▸ **SOURCE MATERIAL**
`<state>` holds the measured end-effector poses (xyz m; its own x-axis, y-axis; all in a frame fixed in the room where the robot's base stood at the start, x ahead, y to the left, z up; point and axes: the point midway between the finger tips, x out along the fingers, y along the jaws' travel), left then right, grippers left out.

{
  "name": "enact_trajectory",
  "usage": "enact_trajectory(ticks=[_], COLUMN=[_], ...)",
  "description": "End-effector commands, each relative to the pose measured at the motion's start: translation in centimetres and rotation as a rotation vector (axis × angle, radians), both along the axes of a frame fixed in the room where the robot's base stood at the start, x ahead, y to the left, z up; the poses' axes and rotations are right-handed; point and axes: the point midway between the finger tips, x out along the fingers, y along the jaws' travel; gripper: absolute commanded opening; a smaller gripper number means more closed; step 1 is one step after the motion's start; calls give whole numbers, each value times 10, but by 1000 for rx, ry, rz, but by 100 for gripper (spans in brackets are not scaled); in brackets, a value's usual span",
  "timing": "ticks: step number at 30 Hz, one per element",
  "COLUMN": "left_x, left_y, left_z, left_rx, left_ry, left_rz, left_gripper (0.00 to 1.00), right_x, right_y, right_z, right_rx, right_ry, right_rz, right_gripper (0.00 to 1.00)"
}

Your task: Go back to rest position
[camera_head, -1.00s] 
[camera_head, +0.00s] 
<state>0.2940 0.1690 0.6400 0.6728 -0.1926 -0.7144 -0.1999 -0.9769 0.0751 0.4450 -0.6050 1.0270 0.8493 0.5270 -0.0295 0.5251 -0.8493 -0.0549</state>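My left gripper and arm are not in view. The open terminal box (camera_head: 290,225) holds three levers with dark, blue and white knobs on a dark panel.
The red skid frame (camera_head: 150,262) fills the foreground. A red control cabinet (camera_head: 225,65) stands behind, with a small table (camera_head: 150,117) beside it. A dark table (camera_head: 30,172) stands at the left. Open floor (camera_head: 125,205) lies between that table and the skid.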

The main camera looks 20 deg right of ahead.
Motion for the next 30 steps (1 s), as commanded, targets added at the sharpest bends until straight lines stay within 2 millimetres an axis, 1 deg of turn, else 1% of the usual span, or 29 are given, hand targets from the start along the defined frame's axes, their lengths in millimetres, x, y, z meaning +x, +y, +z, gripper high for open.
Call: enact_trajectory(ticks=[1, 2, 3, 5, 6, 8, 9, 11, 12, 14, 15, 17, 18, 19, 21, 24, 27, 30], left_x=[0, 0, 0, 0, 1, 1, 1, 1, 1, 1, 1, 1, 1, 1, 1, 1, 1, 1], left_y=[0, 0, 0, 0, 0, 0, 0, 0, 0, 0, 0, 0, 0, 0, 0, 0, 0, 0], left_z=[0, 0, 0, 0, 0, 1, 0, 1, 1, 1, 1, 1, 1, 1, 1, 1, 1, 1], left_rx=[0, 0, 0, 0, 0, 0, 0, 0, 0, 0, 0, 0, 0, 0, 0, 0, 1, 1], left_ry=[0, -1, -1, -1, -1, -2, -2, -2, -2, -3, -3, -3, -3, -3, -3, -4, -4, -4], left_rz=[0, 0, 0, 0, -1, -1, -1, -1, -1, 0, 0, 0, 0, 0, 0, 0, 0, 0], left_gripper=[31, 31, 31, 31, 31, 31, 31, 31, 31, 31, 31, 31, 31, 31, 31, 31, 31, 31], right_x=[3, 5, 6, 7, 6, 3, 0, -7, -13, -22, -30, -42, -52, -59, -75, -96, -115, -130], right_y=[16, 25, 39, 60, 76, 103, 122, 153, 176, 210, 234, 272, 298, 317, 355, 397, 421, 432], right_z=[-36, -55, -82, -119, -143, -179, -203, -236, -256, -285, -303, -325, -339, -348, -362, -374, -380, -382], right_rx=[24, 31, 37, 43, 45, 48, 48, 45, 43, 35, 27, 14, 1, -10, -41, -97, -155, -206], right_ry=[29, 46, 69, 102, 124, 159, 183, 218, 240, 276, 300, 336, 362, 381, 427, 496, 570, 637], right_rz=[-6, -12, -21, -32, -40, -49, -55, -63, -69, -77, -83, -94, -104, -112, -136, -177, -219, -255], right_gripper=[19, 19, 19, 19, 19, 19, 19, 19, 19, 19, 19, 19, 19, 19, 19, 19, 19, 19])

▸ **PROBLEM**
Please output the entire listing exactly as it stands.

▸ **WRITTEN ANSWER**
`<state>` holds the measured end-effector poses (xyz m; its own x-axis, y-axis; all in a frame fixed in the room where the robot's base stood at the start, x ahead, y to the left, z up; point and axes: the point midway between the finger tips, x out along the fingers, y along the jaws' travel), left then right, grippers left out.

{
  "name": "enact_trajectory",
  "usage": "enact_trajectory(ticks=[_], COLUMN=[_], ...)",
  "description": "End-effector commands, each relative to the pose measured at the motion's start: translation in centimetres and rotation as a rotation vector (axis × angle, radians), both along the axes of a frame fixed in the room where the robot's base stood at the start, x ahead, y to the left, z up; the poses' axes and rotations are right-handed; point and axes: the point midway between the finger tips, x out along the fingers, y along the jaws' travel; gripper: absolute commanded opening; a smaller gripper number means more closed; step 1 is one step after the motion's start; calls give whole numbers, each value times 10, but by 1000 for rx, ry, rz, but by 100 for gripper (spans in brackets are not scaled); in brackets, a value's usual span",
  "timing": "ticks: step number at 30 Hz, one per element",
  "COLUMN": "left_x, left_y, left_z, left_rx, left_ry, left_rz, left_gripper (0.00 to 1.00), right_x, right_y, right_z, right_rx, right_ry, right_rz, right_gripper (0.00 to 1.00)"
}

Your task: Go back to rest position
[camera_head, -1.00s] 
[camera_head, +0.00s] 
<state>0.2940 0.1690 0.6400 0.6728 -0.1926 -0.7144 -0.1999 -0.9769 0.0751 0.4450 -0.6050 1.0270 0.8493 0.5270 -0.0295 0.5251 -0.8493 -0.0549</state>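My left gripper and arm are not in view. The open terminal box (camera_head: 290,225) holds three levers with dark, blue and white knobs on a dark panel.
The red skid frame (camera_head: 150,262) fills the foreground. A red control cabinet (camera_head: 225,65) stands behind, with a small table (camera_head: 150,117) beside it. A dark table (camera_head: 30,172) stands at the left. Open floor (camera_head: 125,205) lies between that table and the skid.

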The main camera looks 20 deg right of ahead.
Motion for the next 30 steps (1 s), as commanded, targets added at the sharpest bends until straight lines stay within 2 millimetres an axis, 1 deg of turn, else 1% of the usual span, or 29 are given, hand targets from the start along the defined frame's axes, their lengths in millimetres, x, y, z meaning +x, +y, +z, gripper high for open.
Call: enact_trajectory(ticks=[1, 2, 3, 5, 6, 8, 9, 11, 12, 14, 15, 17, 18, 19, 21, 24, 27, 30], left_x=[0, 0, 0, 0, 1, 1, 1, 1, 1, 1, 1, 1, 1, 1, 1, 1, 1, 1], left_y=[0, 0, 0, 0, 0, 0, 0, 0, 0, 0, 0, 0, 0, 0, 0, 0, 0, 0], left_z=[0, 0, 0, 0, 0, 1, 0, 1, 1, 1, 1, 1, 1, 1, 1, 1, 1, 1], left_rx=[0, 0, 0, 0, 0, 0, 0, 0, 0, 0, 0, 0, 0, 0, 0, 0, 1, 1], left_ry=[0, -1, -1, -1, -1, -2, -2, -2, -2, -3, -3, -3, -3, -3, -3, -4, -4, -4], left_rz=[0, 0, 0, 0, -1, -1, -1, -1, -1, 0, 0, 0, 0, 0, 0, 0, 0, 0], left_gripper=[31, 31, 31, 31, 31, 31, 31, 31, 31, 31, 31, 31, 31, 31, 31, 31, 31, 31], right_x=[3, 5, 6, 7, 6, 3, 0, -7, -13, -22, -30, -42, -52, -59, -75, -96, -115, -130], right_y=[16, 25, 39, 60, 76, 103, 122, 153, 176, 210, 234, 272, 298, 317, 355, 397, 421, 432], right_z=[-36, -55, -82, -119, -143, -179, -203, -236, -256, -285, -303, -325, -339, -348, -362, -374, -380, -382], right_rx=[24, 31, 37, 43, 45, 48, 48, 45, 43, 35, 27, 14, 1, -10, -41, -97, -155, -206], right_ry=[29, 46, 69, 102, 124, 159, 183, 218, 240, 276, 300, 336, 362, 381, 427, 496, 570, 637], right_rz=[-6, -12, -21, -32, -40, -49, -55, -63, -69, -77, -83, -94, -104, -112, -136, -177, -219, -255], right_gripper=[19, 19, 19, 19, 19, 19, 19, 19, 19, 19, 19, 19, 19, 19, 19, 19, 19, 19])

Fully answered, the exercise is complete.